We strung together a couple more chances: Peacock's deflection header from a cross from the right, and Akpa Akpro's turn and shot, off balance, from a cross by Proudlock were both comfortably gathered by Phillips. However, the match was open at both ends now, and Crewe continued to look likely to extend their lead, Donaldson poking a shot wide from the edge of the area after being judged onside.

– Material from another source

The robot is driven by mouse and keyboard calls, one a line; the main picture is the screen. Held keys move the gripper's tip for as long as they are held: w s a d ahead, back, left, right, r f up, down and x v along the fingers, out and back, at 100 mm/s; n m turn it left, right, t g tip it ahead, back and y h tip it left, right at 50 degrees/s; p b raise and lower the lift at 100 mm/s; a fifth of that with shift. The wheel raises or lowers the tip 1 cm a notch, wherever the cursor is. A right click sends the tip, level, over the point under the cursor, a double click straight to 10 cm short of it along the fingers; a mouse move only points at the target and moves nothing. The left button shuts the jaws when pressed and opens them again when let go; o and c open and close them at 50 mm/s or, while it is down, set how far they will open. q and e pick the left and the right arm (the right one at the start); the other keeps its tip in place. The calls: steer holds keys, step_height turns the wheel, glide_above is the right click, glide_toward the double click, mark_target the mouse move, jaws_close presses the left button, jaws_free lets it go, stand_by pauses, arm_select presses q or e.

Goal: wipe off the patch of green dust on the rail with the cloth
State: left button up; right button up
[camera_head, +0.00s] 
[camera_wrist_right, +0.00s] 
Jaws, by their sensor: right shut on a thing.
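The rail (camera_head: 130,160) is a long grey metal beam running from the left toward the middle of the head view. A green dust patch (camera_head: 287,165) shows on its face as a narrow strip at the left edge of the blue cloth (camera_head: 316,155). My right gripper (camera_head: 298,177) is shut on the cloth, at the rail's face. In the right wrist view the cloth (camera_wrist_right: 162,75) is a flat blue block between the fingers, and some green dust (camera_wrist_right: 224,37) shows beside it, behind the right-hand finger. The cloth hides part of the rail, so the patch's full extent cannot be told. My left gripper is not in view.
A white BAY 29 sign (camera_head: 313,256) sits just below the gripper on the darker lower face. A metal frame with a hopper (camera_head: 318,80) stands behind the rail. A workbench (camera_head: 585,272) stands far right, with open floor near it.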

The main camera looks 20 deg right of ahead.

Meanwhile, the temper of the match had slowly come to the boil, from the first half played as though in tribute to the glory days of a Gradi v Buckley encounter in the second flight, scarcely a foot raised in anger, through a series of minor fouls inevitably awarded to Crewe, culminating in the point when Widdowson drifted across the field 30 yards from the Crewe goal, was bundled over, fairly, according to the ref, leading to a break which Linwood ended with a foul and the game's second booking.

With five minutes to play, Crewe sub Carl Martin lost possession on the halfway line, stretched to regain it, took both feet off the ground and clattered Leary on the shin. Players mindful of the cliché about the dangers of being seen to raise their arms indulged in some multiple chest-barging, hands pointedly down at their sides, and Martin was sent off. Given Town's record against ten men, our last chance of scoring had disappeared.

In the final minute, a hopeful punt to our right found Donaldson ducking back onside and with the freedom of a quarter of the pitch. With Town short on numbers, they largely ignored Donaldson while marking up the Crewe players coming in support. Donaldson weaved back towards goal and, with everyone expecting him to lay the ball off, wrong-footed Colgan who went tumbling back into the net as the ball rolled in at the near post.

There was time for the tannoy to announce the man of the match and pointedly not announce the attendance, but no time for anything else.

Town hadn't been disgraced, just beaten by a side more effective in all areas. If we were in Crewe's position, we could have just enjoyed the game, but enjoyment no longer enters into it.